Le réchaud ronronne une dernière fois pour faire bouillir de l'eau, le Bolino du soir sera très réparateur. Sous les couvertures du refuge je n'arrive pas à trouver le sommeil malgré cette longue journée. Parcourir cette mythique face était un rêve. Tout est passé trop vite. Le passage qui m'a le plus marqué demeure l'arrivée sur le fil du Croz 150 m.  sous le sommet où tout se dévoile d'un coup: l'éperon Walker, la Mac Intyre-Colton, La Bonatti-Vaucher, etc... Toutes ces voies et cette muraille portent en elles l'histoire de l'alpinisme, tel un temple dans lequel chaque ascension tient du pèlerinage.
Au petit matin nous refaisons notre sac avant le retour dans la vallée. En rangeant mon casque, je me rappelle avoir pris une pierre sur la tête et le ressort pour voir s'il est intact. Mon Météor qui était quasi neuf a explosé à l'arrière. Il est fissuré de partout et a un impact qui lui a enfoncé la calotte. Lucky Man!

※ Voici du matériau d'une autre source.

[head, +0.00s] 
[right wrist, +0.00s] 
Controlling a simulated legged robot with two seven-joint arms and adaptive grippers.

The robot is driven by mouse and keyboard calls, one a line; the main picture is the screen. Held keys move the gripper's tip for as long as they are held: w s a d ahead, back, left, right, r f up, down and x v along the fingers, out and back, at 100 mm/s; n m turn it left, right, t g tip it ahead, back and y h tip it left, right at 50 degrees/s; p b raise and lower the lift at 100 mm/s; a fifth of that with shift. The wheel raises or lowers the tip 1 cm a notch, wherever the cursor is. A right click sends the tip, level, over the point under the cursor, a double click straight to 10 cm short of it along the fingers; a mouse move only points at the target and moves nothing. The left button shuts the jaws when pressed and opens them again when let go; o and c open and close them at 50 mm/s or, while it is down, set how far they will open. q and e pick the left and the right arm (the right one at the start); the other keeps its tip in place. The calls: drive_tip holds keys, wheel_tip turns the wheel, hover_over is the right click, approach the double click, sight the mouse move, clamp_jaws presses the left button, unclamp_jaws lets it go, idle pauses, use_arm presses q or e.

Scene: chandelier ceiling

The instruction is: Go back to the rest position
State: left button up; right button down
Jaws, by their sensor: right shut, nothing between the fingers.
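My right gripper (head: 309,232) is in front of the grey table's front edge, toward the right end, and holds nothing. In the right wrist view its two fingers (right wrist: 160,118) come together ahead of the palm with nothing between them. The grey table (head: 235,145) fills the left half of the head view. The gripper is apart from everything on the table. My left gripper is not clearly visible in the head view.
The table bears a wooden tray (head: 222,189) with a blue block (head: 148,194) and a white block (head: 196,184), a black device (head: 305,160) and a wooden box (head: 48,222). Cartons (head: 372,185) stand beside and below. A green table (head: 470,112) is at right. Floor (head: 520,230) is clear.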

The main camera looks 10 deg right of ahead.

La descente dans la vallée, bien que longue, fut apaisante. En partant de Chamonix nous avions laissé derrière nous la faune et la flore, au profit du monde minéral ; nous retrouvons l'univers végétal, paisible, puis peu à peu l'humanité.

Merci à toi Gaylord qui a grandement porté le rythme et l'efficacité de notre cordée. Je n'ai pas encore, comme toi, l'expérience des voies d'ampleurs mais j'y aspire...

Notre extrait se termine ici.